When Liberace died, he left behind a legacy that defied categorisation. He was neither great musician nor grand actor, not quite a pop star nor a comedian, but he was Liberace. He existed in a world of his own making, a world where taste and restraint were strangers at the door. In a career spanning decades, he managed to personify an era of kitsch that lives on, a gilded statue to the idea that there’s no such thing as too much.
In the end, Liberace wasn’t simply a musician or an entertainer—he was a walking, singing, piano-playing empire of absurdity. He was his own genre, a testament to the American idea that success is whatever you can convince people to pay for. And for years, people paid.

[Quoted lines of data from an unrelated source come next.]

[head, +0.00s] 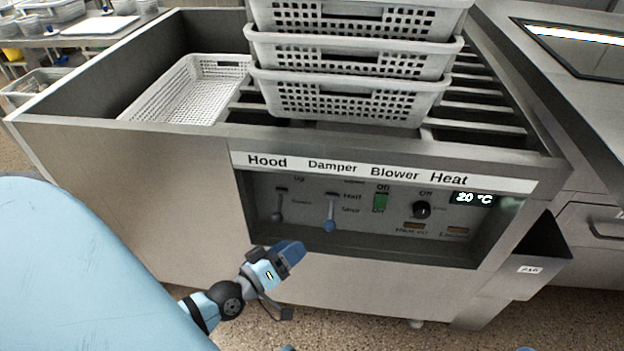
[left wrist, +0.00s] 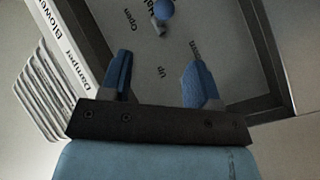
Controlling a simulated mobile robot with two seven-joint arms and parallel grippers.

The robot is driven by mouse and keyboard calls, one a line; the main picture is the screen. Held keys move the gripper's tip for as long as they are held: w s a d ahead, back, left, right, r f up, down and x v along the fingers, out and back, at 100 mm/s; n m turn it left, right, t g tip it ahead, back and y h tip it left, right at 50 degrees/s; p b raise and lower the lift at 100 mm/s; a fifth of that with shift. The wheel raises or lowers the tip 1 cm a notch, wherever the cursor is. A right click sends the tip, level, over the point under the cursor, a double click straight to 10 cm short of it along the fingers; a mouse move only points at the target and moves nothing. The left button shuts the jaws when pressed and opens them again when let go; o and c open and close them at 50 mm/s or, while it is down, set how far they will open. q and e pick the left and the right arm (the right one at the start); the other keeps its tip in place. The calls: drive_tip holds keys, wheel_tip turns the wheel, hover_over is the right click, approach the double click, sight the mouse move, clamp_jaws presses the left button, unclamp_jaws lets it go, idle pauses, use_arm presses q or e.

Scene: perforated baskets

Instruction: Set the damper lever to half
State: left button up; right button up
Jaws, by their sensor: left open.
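The damper lever (head: 330,212) is on the recessed control panel under the "Damper" label. It hangs downward with a blue knob at its lower end, below the "Half" mark beside its pivot. In the left wrist view the blue knob (left wrist: 164,10) shows at the top edge, near the "Open" print; that view is turned and the "Half" print is partly cut off. My left gripper (head: 289,281) is open and empty, below and left of the lever, apart from it. Its two blue fingers (left wrist: 160,80) are spread in the left wrist view. My right gripper is not in view.
The grey hood lever (head: 277,206) hangs down left of the damper lever. A green blower switch (head: 380,202), black heat knob (head: 422,210) and 20 °C display (head: 474,198) are to the right. The panel's frame surrounds the controls. Stacked perforated baskets (head: 350,96) stand above.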

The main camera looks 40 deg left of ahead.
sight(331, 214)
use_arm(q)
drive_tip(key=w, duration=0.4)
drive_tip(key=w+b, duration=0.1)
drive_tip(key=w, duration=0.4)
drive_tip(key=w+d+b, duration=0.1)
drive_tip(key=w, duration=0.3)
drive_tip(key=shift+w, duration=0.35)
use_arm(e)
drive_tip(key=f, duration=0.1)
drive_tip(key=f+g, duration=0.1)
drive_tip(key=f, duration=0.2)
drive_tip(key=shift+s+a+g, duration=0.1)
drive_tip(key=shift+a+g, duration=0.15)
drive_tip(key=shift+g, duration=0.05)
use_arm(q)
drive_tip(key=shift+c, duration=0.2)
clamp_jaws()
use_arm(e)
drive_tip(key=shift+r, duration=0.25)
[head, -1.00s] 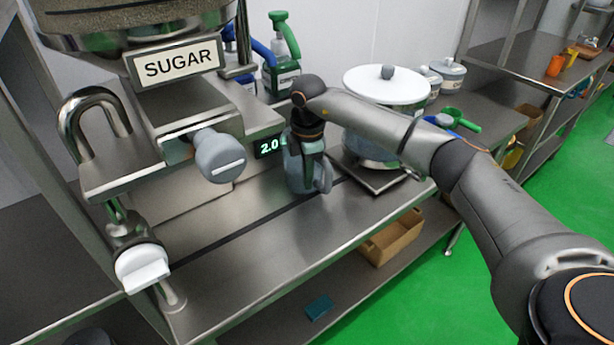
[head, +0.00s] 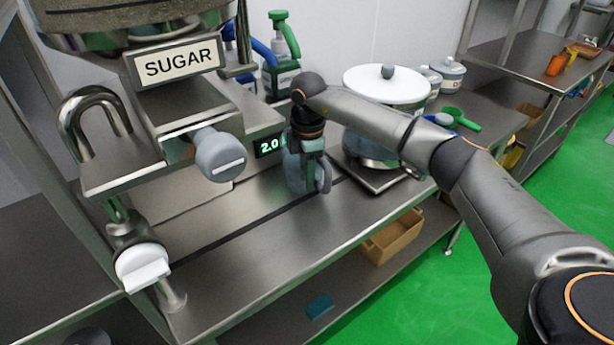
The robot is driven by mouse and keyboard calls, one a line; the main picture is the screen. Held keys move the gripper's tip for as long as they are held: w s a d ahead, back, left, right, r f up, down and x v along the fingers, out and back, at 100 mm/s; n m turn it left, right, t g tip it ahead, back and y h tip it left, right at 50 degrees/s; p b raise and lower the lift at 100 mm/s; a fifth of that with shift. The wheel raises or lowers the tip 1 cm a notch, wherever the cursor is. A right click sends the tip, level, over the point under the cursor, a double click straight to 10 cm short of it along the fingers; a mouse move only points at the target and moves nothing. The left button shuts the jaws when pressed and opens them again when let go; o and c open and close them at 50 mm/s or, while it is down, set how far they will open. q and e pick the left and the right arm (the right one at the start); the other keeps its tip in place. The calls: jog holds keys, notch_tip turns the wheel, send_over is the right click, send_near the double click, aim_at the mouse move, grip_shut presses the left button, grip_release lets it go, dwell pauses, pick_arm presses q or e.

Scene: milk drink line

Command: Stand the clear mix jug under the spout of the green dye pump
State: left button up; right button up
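The clear mix jug (head: 294,174) stands on the steel bench in the middle of the head view, beside a lit display reading 2.0. Its handle is on the right side. My right gripper (head: 310,148) points down at the top of the jug, overlapping its upper part. Whether its fingers are closed on the jug cannot be made out. The green dye pump (head: 281,60) stands behind, at the back of the bench, with its green head on top. The jug is in front of it and apart from it. My left gripper is out of view.
A blue pump (head: 262,52) stands left of the green one. The sugar hopper and its steel housing (head: 190,105) fill the left. A white-lidded pot (head: 385,82) stands right of the jug, behind my right arm. The bench front (head: 260,225) is clear.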

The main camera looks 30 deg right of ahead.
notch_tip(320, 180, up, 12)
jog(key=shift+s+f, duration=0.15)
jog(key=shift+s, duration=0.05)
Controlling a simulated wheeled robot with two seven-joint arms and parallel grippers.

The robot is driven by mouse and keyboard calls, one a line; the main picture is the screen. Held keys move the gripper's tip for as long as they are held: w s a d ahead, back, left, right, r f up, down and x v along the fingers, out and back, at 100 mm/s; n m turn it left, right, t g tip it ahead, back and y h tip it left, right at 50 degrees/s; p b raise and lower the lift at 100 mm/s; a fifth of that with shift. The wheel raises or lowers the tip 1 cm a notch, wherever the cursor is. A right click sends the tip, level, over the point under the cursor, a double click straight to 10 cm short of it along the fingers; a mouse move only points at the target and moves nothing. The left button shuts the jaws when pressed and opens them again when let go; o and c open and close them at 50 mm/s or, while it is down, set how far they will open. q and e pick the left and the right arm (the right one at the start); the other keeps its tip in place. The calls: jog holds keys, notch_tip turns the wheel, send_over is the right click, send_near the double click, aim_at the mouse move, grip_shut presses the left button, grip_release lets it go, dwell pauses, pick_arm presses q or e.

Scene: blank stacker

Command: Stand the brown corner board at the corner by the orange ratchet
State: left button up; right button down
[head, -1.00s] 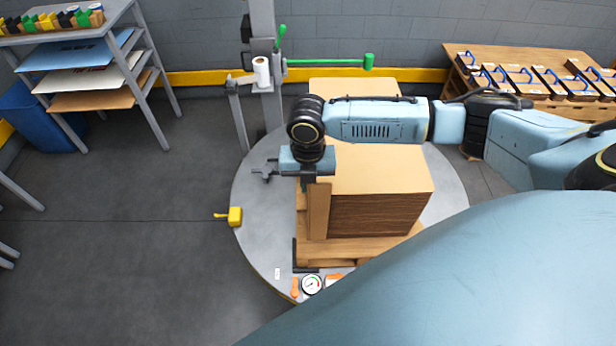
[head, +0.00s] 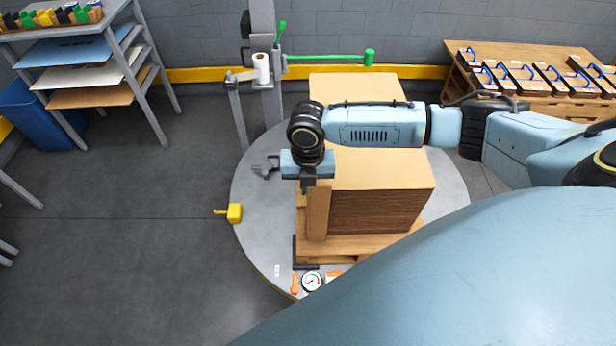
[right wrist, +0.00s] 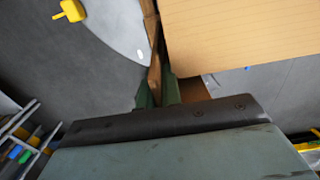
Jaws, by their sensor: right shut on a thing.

They paid in tickets, in attention, in admiration of the man who wore luxury as though it were his birthright and lived as though every day were an opening night.
Liberace might not have had the grace of a ballet dancer, the subtlety of a jazz musician, or the restraint of a classicist, but he had something far more compelling: the audacity to be too much and the charisma to make “too much” seem like just enough.
And in a world still trying to define “enough,” that might just be the boldest legacy of all.